When Temporary Tax Incentives Work, and for Which Firms
Allowing accelerated depreciation of capital equipment raised investment an average of 10.4 percent a year between 2001 and 2004 and 16.9 percent between 2008 and 2010.
Temporary tax incentives boost capital equipment purchases when companies see an immediate benefit, according to research by Eric Zwick and James Mahon in Tax Policy and Heterogeneous Investment Behavior (NBER Working Paper No. 21876). This is especially the case for small firms, which respond much more strongly than large firms to those tax breaks.
"Bonus depreciation has a substantial effect on investment," the researchers find. Accelerated depreciation on capital equipment raised investment an average of 10.4 percent a year between 2001 and 2004 and 16.9 percent a year between 2008 and 2010, according to their estimates.
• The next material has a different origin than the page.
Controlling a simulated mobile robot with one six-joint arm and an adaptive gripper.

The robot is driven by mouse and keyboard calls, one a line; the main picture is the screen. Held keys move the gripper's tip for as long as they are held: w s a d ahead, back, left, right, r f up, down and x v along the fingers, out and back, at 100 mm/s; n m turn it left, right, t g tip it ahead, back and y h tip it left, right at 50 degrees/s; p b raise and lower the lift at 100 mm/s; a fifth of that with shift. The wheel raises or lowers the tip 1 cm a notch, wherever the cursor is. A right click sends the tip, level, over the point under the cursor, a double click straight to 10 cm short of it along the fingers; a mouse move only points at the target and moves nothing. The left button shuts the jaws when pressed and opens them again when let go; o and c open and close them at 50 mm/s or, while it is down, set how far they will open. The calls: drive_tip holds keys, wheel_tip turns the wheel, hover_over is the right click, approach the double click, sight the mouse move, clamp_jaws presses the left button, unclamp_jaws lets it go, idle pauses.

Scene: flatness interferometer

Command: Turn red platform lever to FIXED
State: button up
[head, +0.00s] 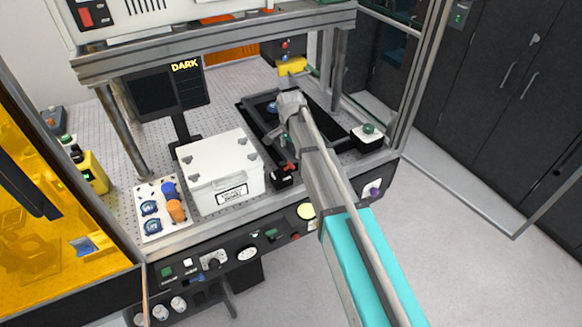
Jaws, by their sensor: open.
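The red platform lever (291,167) is a small red piece at the front of the dark platform (252,128), just above a black block (282,179) with a white label. The lever's exact angle and any FIXED marking are too small to read. My arm reaches in from the lower right, and its wrist is over the platform. My gripper (284,138) is small and partly hidden by the wrist. It appears open and empty, a little behind and above the red lever. I cannot tell whether it touches anything.
A white lidded box (219,172) stands left of the platform. A tray with blue and orange caps (163,209) is further left. A monitor reading DARK (170,90) stands behind. Metal frame posts (339,70) and an overhead shelf (215,45) bound the space.

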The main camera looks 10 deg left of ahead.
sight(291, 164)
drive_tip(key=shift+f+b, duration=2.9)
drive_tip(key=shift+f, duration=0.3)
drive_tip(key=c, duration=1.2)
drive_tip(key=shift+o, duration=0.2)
These estimates are substantially higher than estimates from most previous studies. One reason for the disparity is the authors' focus on much smaller enterprises than have been examined in previous research. Examining more than 120,000 firms from 1993 to 2010 using Internal Revenue Service data from unaudited corporate tax returns, the researchers compare investment by companies in industries that buy mostly short-duration capital against those that buy mostly long-duration capital. Only the latter group receives substantial benefits from bonus depreciation and thus responds strongly to this tax incentive.
While large firms account for most investment spending — the top 5 percent of firms are responsible for more than 60 percent of total investment — the researchers find that the responses of small and medium-size firms matter for aggregate estimates of the policy response. The authors estimate that, when adjusting for the response of small firms, the elasticity of investment spending with respect to the after-tax price of investment goods is 27 percent greater than the elasticity for the largest firms.
If a firm is currently reporting a loss, and it is in a "tax-loss" position, it will not receive the benefits from accelerated depreciation until a future date when it returns to profitability and begins to pay taxes. The researchers use this feature to study the importance of immediate tax benefits versus future ones. "Firms only respond to investment incentives when the policy immediately generates cash flows," they conclude. "This finding holds even though firms can carry forward unused deductions to offset future taxes."
The study also finds that when there are limits on the amount of investment that is eligible for bonus depreciation, many firms undertake investments that fall within a few hundred dollars of this limit. When Congress raises the limit, firms raise their investment spending.
The authors investigate the characteristics of firms that take advantage of bonus depreciation, and find that they are disproportionately cash-constrained firms. Those that do not pay dividends, and that have low cash flow holdings, are between 1.5 and 2.6 times more likely to act on bonus depreciation incentives than their unconstrained counterparts. The findings support models of corporate behavior that emphasize liquidity considerations and financial constraints.
"The results imply that stimulus policies which target investment directly and yield immediate payoffs are most likely to influence investment activity," the researchers conclude. "Policies that target financial constraints might have a similar effect if conditional on the investment decision. In an approximate sense, bonus depreciation operates like a loan from the government."